RECORDED DATA>

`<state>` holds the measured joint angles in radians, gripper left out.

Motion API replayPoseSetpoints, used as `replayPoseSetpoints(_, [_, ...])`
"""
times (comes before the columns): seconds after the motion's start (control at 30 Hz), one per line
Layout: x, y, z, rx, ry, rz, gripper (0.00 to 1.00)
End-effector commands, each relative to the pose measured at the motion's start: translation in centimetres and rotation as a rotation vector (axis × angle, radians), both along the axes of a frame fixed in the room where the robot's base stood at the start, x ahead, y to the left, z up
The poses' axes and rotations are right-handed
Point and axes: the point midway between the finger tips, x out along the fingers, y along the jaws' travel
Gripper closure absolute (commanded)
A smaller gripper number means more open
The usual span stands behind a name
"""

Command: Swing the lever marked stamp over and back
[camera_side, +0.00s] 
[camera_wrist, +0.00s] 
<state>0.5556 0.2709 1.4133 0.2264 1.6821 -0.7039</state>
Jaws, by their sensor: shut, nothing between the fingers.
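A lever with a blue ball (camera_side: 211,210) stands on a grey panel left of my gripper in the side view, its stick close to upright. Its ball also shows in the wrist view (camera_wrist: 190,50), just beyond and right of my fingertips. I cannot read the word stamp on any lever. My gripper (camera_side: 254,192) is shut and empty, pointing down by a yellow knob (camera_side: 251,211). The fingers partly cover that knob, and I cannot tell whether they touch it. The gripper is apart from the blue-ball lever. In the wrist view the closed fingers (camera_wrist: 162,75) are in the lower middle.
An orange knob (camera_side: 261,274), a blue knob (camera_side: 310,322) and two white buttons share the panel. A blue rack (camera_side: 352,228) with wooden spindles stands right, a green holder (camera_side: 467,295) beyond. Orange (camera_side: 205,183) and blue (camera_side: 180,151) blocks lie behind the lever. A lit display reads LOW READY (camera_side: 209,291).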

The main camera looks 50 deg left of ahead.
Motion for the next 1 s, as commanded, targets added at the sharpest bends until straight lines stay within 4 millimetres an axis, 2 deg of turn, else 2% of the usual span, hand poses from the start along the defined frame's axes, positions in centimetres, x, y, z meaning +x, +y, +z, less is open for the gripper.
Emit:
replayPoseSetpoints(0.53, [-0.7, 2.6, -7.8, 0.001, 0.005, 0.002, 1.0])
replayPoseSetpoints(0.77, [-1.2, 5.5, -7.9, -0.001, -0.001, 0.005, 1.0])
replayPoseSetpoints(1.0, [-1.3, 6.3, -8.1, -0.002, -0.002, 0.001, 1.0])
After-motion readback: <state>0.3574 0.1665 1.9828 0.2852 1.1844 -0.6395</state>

TASK OBJECTIVE>
Print the lines from the line with "Gripper closure absolute (commanded)" to the line with "<state>0.5556 0.2709 1.4133" exactly, and print nothing else. Both of those lines are included.

REPLY TO THE EXERCISE>
Gripper closure absolute (commanded)
A smaller gripper number means more open
The usual span stands behind a name
"""

Command: Swing the lever marked stamp over and back
[camera_side, +0.00s] 
[camera_wrist, +0.00s] 
<state>0.5556 0.2709 1.4133 0.2264 1.6821 -0.7039</state>

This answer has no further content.